The general public recognized Chao Meng Hu for his brilliant calligraphy; we also know that when Southern Song Dynasty had perished, the Yuan Dynasty took the regime. In this critical juncture, Mr Chao being a member of the royal clan, was criticized by others. As a consequence, his calligraphy was deemed too dainty and was devalued unjustly. Perhaps thus historical situation, an amateur artist with the influential official position in court, drove him to immerse himself in his pursuit of arts with the unmatchable enthusiasm and devotion to release his pent-up emotion. From the painting of his horse, we could see that the depicting lines of it is invested with strength despite the seemingly delicate of them. The succinct manner establishing an air of simplicity, he stripped away all minor visual elements; the precise lines were used with more concern for representational necessities indicating hair, muscles, tendons and bones beneath the skin with the subtle variations of the lines.
Furthermore, the pertinent perceptual qualities of precision is not only as clear-cut as the perceptual features that carry it, but the briefly outlined contour also encompassed the signs of vitality in it. By looking at the local part, the way of representing the mane at the forehead and neck make them look soft and glossy. Just by a few strokes, the short hair under the chin, the eyelashes are well organised and echoes with the other part of the head. Putting around the head is a thin piece of leather with the little knot and the small metal components, which are appropriately rendered but the bridle is not for practical use as it is loosely attached to the head demonstrating its graceful curve, without the purpose of tightening it for driving. The rest part of the meticulous delineation is neat with nuanced variation by the control of the inward mental force. It is something more than the mere linear drawing, for the whole configuration of brush and ink is so leisured, so graceful, that it is the leading model of refinement of the literati painting.

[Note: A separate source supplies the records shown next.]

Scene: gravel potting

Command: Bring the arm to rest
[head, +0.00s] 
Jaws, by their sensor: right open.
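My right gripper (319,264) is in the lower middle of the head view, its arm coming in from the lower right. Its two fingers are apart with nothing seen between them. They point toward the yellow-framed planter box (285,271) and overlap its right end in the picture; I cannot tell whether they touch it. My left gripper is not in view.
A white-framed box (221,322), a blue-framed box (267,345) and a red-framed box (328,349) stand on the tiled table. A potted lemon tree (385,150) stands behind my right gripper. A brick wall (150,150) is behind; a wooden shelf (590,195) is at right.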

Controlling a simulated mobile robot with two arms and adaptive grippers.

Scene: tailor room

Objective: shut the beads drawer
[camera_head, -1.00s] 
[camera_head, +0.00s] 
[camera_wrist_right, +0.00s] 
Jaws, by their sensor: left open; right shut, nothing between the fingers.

The traditional Western art shows the fidelity to nature and assumes a scientific attitude to view our world, and the motive power for creation originates from the willpower of the individual. Such as Da Vinci the paragon of great master, a fount of wisdom, who was not content to express what the naked eyes could see, he made a thorough inquiry of the internal structure to understand the construction and function of the things he was depicting and at the same time could organize complex perceptual patterns with the utmost clarity. It is said that he had dissected dozens of bodies and his manuscript confirmed the records with illustrations and propositions as the reference to articulate the visual idea of his own. Therefore painting is a process for him to explore all things under the sun, so it took him several years to finish a work of art which was the outcome of his efforts and patience.
The cosmological conception of Chinese is established in two dimensions: the space of our dwelling places ( ) is the epitome of the vastitude of the universe; going out and coming back to the dwelling places is the concept of time in the universe ( ), From the taking turns of going out and coming back, Chinese people deduce that the space and the time of the universe is an organic whole. In ancient time, common people's concept of space and time was as that “when the sun rises, go out to work; when the sun sets, come back to rest.” The endless rotation of the sunrise and sunset, the blossom and languishment of flowers, the change of four seasons are purposeful scenes towards the literatus. They grasped the profundity in these phenomena with their hearts and sensed the rhythms of the cosmic space and time and bosomed these rhythmic repetitions to savour. The prime minister of Song Dynasty Mr Yan Shu's (991-1055) classic poems are famous through ages, and one composition is much more well- known than the others for its simplicity and insightfulness, and a couple of it recorded his penetrative sense about the action of time to our world, “The flowers look the same year after year, but the person is not the one of the previous year.” This kind of perspicacity enabled the literates with self-cultivation to be calmly symphonious with the rhythmical rotation of life-force.
Therefore the horse depicted by Mr Chao is constructed with mellow and classically elegant lines, seemingly effortless. There is no preparatory work to dissect horses as Da Vinci would have done to help him to shape what cannot be seen. The sophisticated wisdom merges the course of life with the cosmic law of rhythm, and the refined official could wield his brush with cadence in the void of aplomb, and freed himself from the cramped life. The brief lines do not mean that its content is meager. It was Mr Chao's fate to have qualm and conflict in his whole life, but from his masterpieces we could not find any personal anguish or feelings of melancholy in them. Viewing his works of art, we sympathize with the rhythmic and self-contented lines which are resonating with the heart's chord of a composed intellect. It is the outcome of the sincere seeker for the truth of the analogy between the harmonious macrocosm and the concordant responses of our spirits.
Many of the unfortunate literati with the disturbed minds would show an element of abjection, or narrow sense of self-pity in their works. The unreconciled individual's moodiness just can voice its own grievance in a restricted space. There are also some genre of art which ignores the nature of human existence or the mortality per se; the vocabulary of artistry, the vacuous lines, is used with more concern for the pictorial, ornamental necessities, devoid of the interaction and resolution between underlying order and the irrational variety of clashes happening in this pace-time continuum. When Mr Chao used the lines for his composition of a painting as though, plucking a string instrument. The dispassionate nature of the universe, the composure and dignity are his characteristic style.